We have another presidential campaign embroiled in scandal, accused of unfairly swaying the primaries and possibly the election itself through dirty tricks, withholding evidence which might implicate the candidate, and possibly lying under oath (certainly before the media). In addition, there is further evidence of possible widespread corruption and criminal acceptance of money from foreign and other “donors” while the candidate served as the U.S. Secretary of State.

What are the similarities between 1972-74 and 2016?

  • The likelihood of corruption. However, 2016 appears far worse.
 Watergate was a cover-up for breaking into the DNC headquarters to steal intelligence which might influence the 1972 campaign. The 2016 cover-up involves the mishandling of national secrets, destruction of evidence, obstruction of justice, possible perjury, and contempt of Congress. Beyond that new and growing investigations are targeting very likely corruption in accepting payments and “gifts” from donors in exchange for political and State Department favors.
  • The exposure of the campaign dirty tricks and cover-up: It has especially been documented by foreign media, using leaked sources, (Wikileaks); and by US-based investigative media (Project Veritas and others).
  • Bald-faced lies, denials and evasion of truth on the part of both candidates.
  • The uncovering of vast troves of documented evidence proving the culpability of both candidates and exposing the mentality and massive deception practiced by the organizations around them. In Watergate, it was audio tapes. In 2016 it is emails, uncovered both by the FBI and by hackers.

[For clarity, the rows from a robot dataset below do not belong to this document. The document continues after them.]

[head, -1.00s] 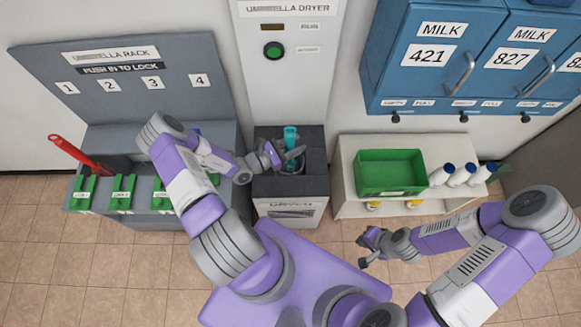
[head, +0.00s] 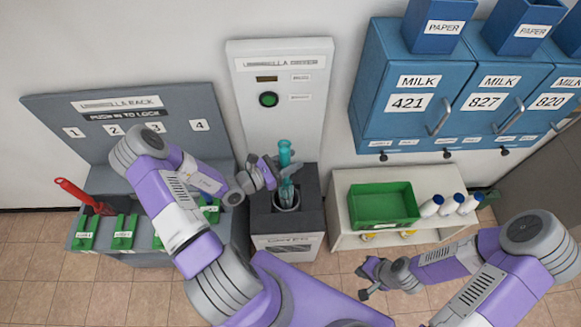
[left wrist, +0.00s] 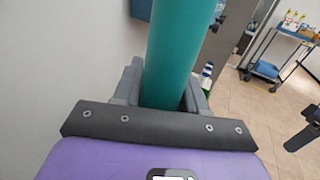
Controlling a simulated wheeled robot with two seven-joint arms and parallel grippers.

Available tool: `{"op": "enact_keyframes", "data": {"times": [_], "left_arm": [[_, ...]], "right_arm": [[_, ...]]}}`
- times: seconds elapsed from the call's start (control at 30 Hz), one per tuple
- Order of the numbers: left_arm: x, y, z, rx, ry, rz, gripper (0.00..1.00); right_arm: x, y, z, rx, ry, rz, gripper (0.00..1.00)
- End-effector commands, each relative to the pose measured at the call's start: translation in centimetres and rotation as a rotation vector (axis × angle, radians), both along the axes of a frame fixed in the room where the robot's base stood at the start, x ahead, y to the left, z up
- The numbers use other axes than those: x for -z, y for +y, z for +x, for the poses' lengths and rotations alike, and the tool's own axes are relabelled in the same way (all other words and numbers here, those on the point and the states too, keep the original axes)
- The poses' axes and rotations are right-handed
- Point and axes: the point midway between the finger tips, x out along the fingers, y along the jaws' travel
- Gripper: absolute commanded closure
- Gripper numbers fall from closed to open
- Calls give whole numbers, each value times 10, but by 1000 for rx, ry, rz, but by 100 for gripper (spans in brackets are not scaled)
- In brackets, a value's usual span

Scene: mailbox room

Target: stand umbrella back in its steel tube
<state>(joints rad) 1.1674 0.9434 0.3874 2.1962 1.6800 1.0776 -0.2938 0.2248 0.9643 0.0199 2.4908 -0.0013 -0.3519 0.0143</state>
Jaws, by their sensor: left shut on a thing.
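A teal umbrella (head: 285,158) stands upright with its lower end in or just above the round steel tube (head: 286,202) in the dark top of the umbrella dryer (head: 278,100); the exact depth is hard to tell. My left gripper (head: 272,172) is shut on the umbrella's upper part. In the left wrist view the teal shaft (left wrist: 180,50) rises between the two fingers (left wrist: 160,92). My right gripper (head: 368,278) hangs empty over the floor at lower right; its jaws appear apart.
The umbrella rack (head: 150,120) with numbered places and green latches is at left, holding a red umbrella (head: 78,190). A green crate (head: 384,205) and white bottles (head: 450,204) sit on a shelf at right. Blue milk boxes (head: 420,95) hang above.

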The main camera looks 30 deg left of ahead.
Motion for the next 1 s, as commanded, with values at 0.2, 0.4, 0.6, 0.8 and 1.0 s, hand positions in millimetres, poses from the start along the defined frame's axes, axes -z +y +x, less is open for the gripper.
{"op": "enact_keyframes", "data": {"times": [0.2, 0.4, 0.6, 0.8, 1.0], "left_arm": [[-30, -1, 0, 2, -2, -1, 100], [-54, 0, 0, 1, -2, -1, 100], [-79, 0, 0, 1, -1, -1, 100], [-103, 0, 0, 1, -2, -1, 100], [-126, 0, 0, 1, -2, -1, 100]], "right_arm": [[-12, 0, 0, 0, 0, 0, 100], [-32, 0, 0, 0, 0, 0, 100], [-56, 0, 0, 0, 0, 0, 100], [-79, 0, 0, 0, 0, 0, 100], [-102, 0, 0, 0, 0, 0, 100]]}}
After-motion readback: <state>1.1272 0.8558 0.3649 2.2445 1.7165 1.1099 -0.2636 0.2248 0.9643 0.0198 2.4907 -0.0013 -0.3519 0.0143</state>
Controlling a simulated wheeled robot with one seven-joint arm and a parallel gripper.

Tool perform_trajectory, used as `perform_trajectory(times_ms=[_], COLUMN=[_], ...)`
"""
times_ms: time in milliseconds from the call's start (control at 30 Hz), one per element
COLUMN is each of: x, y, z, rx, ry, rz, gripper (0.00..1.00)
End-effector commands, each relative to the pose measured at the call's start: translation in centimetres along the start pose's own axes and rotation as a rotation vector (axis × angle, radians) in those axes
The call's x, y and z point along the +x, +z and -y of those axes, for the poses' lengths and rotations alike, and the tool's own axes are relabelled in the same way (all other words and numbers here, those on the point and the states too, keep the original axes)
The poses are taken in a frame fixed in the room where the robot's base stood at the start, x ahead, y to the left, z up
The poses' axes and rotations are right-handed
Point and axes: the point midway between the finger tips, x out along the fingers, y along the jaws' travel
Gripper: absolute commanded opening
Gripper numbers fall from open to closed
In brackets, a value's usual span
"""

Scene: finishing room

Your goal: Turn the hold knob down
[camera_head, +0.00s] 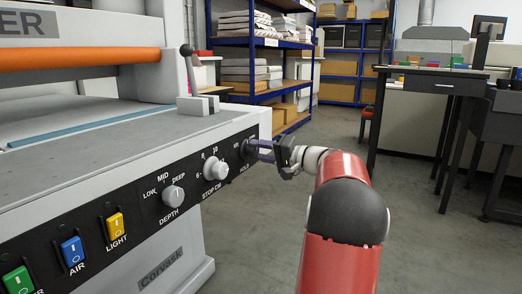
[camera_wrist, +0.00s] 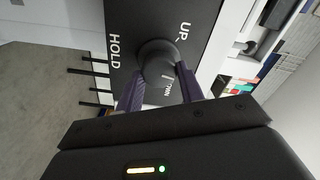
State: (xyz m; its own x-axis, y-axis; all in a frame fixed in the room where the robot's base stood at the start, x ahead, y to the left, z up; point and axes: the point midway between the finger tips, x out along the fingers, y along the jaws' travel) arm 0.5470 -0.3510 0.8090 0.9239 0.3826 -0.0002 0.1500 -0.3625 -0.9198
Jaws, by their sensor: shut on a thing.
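The hold knob (camera_wrist: 157,58) is a dark grey round knob on the black control panel (camera_wrist: 140,18). In the wrist view the words HOLD and UP stand to either side of it, and a partly covered label shows below it. My gripper (camera_wrist: 160,88) has one finger on each side of the knob and is shut on it. The knob's exact setting is hard to tell.
Left of it on the panel are the STOP CM knob (camera_head: 215,169), the DEPTH knob (camera_head: 173,196) and the yellow LIGHT switch (camera_head: 116,226). A lever (camera_head: 190,65) rises from the machine's top. Blue shelves (camera_head: 252,41) and a dark table (camera_head: 430,72) stand behind.

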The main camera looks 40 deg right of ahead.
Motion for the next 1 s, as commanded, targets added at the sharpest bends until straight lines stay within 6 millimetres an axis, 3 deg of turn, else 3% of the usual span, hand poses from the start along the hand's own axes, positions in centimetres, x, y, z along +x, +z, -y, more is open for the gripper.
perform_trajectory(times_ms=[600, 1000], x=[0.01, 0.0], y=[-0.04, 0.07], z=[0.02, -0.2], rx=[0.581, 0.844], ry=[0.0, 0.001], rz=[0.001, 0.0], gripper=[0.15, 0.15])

Here is a huge difference:

The American media relentlessly pursued the cover-up in 1972 and beyond. Reporters and editors won Pulitzers. They were heroes. Now they are relatively silent or seemingly providing air cover for the president and the candidate in question.

Other differences:

  • In 1972 the president was Republican, while the media was liberal. In 2016 The current president and candidate are both Democrats while the media is even more liberal.
  • The FBI has done many investigations on the 2016 candidate (and a number are still ongoing). Despite FBI Director James Comey’s vacillation, large numbers of agents reportedly are insisting on the rule of law and are revolting against the reluctance of their superiors to recommend prosecution.
  • In 2016 the Attorney General and the Department of Justice appear transparently involved in the political agenda of the Obama administration.  The Attorney General, Loretta Lynch, admitted to meeting secretly with the candidate’s husband during the investigation, and reportedly has put enormous pressure on the FBI to limit or curtail its investigations during the election cycle. In contrast, during Watergate, the Attorney General (Elliot L. Richardson) and Deputy Attorney General (William D. Ruckelshaus) both resigned, stating that this country must “continue to be a government of laws and not of men” when Nixon fired the Special Prosecutor Archibald Cox as the investigation turned against him.
  • The Congressional Watergate committee functioned in a very bipartisan (many called it “patriotic”) way. Arguably the most relentless prosecutor was Sen. Howard Baker, R-Tenn., who was investigating a president from his own party. The 2015-2016 Congressional hearings investigating mishandling classified information has been particularly obstructed by committee members loyal to the president’s (and candidate’s) party.

One last important difference:

The Watergate scandal was not revealed to the public until after the election. This one was made public just before the election — to great cries of anguish and “foul play” by the Democrats and the media.

Will this last difference spare the country similar turmoil this time?

That is up to the American people, as they vote.